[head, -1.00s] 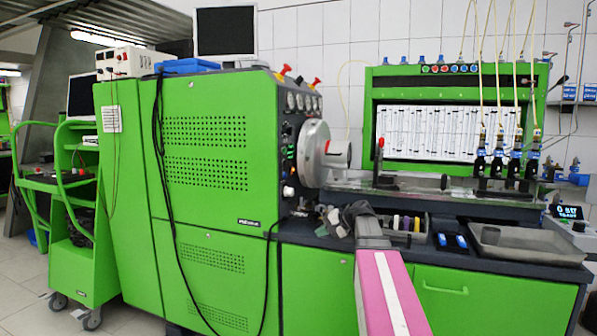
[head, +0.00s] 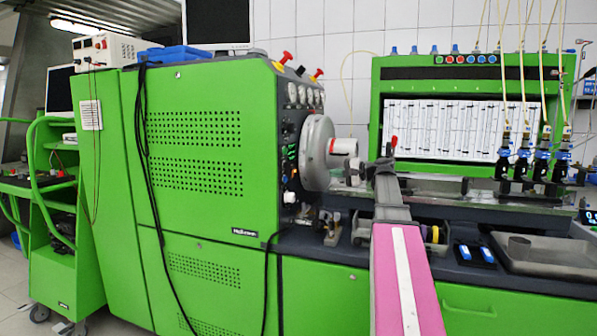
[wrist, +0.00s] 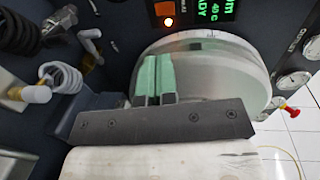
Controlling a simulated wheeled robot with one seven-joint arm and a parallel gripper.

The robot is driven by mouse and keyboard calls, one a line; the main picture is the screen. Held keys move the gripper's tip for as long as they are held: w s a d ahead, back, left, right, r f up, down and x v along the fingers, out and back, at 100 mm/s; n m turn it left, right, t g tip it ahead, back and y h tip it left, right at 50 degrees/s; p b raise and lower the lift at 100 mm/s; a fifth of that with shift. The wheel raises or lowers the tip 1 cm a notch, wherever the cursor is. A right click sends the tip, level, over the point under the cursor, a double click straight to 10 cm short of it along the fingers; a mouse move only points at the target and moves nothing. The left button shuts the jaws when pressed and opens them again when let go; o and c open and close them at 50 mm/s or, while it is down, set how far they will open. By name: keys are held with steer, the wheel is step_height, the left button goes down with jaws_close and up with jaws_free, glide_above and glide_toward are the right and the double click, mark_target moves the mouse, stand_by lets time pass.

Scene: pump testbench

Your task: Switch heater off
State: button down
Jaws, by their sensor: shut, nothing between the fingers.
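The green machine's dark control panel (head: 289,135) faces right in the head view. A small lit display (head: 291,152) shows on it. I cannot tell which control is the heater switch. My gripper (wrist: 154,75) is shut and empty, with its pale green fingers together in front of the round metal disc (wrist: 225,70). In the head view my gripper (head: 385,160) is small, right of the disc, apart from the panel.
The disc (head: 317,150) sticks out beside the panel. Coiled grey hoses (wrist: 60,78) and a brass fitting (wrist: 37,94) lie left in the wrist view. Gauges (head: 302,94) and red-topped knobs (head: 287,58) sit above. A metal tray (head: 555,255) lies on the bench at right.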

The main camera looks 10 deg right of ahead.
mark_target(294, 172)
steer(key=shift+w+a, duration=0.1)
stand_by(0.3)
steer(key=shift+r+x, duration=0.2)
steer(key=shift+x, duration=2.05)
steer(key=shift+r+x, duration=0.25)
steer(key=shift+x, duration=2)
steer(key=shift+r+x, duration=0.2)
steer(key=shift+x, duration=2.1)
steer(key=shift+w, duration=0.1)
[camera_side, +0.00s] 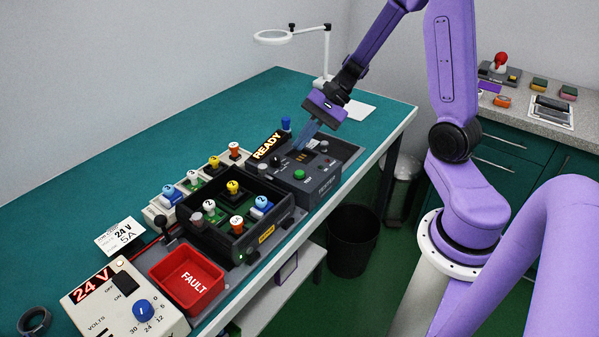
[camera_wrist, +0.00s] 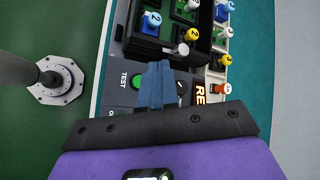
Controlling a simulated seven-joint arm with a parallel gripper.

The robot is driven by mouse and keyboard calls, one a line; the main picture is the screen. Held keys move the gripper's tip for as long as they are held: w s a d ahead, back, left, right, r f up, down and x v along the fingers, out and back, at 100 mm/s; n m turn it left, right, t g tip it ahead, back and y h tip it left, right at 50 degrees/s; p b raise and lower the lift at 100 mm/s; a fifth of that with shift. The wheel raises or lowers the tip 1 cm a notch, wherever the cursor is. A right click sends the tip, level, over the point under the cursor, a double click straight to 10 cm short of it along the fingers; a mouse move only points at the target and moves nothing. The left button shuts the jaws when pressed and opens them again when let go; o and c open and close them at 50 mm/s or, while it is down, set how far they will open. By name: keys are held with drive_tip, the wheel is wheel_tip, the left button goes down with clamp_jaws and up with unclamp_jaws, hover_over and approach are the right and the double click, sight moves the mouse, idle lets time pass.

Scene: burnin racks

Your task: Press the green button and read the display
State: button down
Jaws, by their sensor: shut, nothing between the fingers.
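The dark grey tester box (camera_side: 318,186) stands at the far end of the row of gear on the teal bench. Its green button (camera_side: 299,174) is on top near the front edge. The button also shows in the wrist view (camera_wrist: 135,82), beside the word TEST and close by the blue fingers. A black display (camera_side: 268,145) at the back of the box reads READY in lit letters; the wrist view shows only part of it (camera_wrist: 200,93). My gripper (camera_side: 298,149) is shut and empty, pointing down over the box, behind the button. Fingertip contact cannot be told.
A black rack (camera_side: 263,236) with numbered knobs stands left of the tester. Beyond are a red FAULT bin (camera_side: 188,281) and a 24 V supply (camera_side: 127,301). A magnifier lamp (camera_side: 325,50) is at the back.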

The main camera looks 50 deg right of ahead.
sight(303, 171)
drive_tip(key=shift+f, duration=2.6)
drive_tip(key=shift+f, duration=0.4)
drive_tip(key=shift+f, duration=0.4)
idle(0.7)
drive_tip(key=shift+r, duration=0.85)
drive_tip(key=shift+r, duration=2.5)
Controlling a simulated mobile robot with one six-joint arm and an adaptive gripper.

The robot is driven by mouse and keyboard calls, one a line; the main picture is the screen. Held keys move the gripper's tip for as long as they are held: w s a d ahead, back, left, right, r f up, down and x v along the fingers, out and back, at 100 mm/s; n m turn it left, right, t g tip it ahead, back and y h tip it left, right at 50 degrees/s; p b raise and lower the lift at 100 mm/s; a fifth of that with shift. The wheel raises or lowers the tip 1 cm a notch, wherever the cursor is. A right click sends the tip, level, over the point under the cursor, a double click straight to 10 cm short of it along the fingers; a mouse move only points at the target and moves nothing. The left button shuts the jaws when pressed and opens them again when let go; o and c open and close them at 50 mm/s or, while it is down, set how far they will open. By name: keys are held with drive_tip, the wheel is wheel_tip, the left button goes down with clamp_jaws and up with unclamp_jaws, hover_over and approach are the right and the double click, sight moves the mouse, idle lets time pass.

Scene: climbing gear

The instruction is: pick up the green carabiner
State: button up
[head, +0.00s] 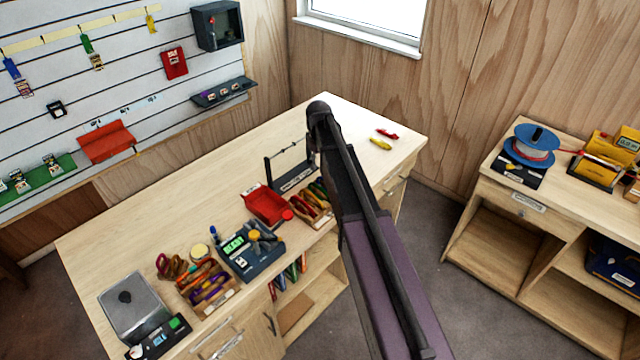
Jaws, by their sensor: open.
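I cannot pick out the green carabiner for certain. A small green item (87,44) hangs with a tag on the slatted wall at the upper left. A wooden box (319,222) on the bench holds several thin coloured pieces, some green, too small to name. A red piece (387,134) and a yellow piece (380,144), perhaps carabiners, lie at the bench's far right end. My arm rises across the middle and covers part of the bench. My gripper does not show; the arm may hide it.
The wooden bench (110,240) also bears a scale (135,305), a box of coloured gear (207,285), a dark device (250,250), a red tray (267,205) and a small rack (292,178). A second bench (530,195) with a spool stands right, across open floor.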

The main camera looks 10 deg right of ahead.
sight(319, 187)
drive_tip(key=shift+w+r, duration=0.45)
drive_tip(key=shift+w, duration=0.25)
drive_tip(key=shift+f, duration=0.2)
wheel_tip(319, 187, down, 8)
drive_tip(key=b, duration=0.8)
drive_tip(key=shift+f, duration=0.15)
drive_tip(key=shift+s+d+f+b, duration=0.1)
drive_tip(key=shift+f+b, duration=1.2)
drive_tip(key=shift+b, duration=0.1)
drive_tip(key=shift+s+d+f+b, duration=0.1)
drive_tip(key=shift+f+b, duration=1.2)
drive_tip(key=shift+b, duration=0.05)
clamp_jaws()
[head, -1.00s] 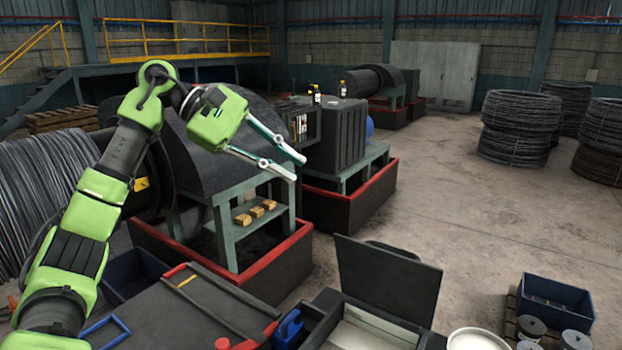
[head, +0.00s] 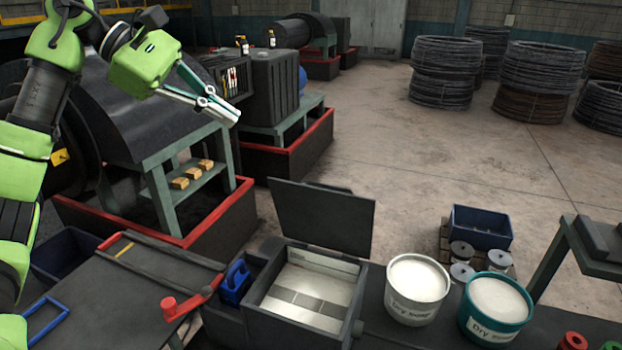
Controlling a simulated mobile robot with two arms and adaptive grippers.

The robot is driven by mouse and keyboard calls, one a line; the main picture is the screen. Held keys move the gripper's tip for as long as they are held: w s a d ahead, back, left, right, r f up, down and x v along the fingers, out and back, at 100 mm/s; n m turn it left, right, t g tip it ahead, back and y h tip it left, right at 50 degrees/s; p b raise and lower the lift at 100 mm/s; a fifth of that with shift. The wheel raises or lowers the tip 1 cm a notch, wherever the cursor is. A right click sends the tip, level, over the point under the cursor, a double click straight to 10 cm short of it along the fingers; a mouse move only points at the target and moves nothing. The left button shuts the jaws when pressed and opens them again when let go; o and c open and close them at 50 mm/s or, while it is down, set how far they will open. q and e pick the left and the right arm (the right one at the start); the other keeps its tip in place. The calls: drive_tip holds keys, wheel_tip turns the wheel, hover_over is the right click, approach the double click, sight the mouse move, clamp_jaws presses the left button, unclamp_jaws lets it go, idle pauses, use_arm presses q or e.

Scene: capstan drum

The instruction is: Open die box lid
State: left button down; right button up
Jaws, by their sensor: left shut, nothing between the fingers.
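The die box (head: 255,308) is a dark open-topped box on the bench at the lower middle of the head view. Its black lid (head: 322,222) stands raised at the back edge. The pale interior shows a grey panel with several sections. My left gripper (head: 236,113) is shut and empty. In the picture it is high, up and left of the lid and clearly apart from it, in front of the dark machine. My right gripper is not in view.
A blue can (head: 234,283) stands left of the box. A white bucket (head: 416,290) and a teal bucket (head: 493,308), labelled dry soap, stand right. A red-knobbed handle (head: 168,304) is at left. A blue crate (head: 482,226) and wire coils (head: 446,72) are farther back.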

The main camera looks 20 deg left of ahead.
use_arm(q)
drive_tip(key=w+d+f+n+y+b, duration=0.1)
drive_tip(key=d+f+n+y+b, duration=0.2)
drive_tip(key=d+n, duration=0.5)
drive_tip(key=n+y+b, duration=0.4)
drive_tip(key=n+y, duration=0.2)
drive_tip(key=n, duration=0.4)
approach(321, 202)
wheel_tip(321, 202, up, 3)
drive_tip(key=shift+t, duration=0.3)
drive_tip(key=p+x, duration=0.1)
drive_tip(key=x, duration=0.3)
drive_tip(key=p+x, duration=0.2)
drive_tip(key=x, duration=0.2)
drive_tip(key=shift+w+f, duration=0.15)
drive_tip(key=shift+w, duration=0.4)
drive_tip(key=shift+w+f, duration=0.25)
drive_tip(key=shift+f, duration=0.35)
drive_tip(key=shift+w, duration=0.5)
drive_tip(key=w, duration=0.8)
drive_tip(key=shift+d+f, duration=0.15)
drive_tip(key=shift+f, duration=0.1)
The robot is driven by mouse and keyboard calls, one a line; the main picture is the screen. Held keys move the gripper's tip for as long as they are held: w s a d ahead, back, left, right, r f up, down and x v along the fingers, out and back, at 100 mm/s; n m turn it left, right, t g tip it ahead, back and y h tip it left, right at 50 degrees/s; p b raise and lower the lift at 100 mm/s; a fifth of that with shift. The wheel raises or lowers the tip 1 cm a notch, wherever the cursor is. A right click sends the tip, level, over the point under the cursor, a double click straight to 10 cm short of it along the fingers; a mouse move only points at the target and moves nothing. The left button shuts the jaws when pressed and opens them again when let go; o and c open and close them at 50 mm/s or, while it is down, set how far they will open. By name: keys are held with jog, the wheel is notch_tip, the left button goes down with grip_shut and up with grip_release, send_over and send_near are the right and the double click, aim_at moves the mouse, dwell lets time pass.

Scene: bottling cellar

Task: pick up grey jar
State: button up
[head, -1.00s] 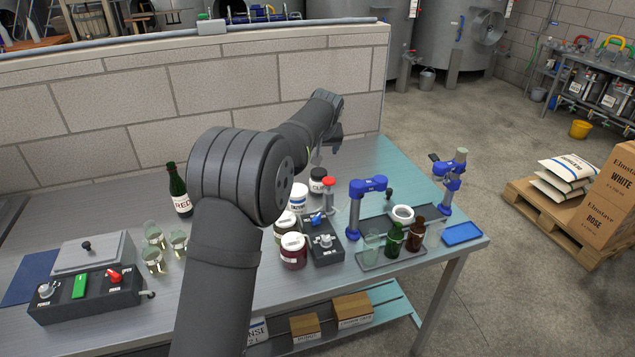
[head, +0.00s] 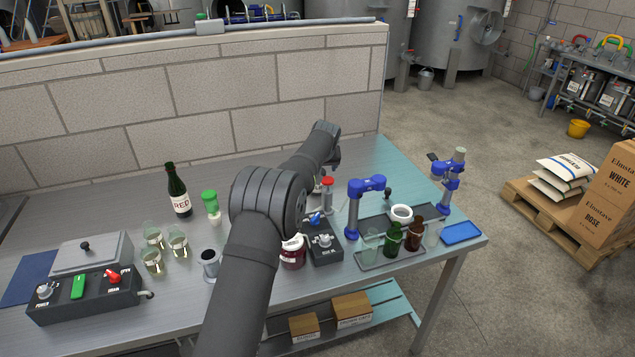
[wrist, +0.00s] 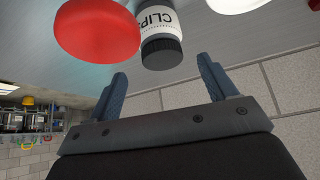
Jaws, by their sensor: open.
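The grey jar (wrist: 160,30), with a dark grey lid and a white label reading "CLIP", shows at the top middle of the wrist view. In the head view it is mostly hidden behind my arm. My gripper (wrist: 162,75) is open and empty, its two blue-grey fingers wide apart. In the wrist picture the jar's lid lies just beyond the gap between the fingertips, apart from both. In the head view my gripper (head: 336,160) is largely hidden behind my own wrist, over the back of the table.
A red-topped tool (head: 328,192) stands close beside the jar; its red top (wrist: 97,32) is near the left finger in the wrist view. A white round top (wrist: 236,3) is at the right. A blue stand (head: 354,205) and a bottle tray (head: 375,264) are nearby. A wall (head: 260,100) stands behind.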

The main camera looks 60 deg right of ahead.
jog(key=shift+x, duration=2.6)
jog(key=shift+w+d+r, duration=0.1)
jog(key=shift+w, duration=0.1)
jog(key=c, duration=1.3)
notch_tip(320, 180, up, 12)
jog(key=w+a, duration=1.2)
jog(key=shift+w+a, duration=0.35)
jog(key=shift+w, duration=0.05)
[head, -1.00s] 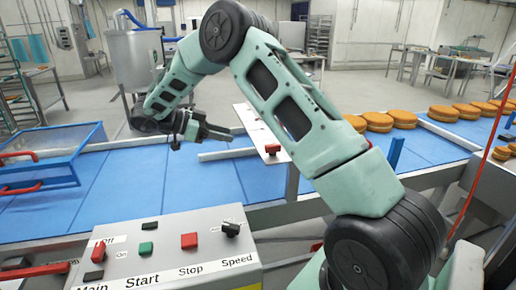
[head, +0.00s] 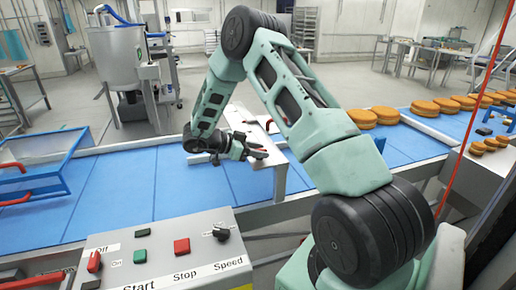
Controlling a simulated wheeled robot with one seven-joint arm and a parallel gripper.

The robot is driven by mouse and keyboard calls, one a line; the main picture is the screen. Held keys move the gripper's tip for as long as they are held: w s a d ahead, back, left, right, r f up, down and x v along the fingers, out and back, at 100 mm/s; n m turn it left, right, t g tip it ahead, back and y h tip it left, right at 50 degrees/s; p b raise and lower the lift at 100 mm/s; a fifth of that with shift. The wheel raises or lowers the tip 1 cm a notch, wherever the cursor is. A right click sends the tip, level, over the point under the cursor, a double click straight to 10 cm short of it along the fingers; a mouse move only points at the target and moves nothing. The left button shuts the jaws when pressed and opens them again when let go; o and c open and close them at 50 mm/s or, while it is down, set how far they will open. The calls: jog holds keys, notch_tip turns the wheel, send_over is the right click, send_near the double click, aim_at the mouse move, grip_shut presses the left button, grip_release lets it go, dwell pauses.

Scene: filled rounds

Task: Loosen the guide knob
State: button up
—————
§ **Written task**
Go through the entries above and count the lines containing the word "adaptive"; give only that count.

§ **Task answer**
2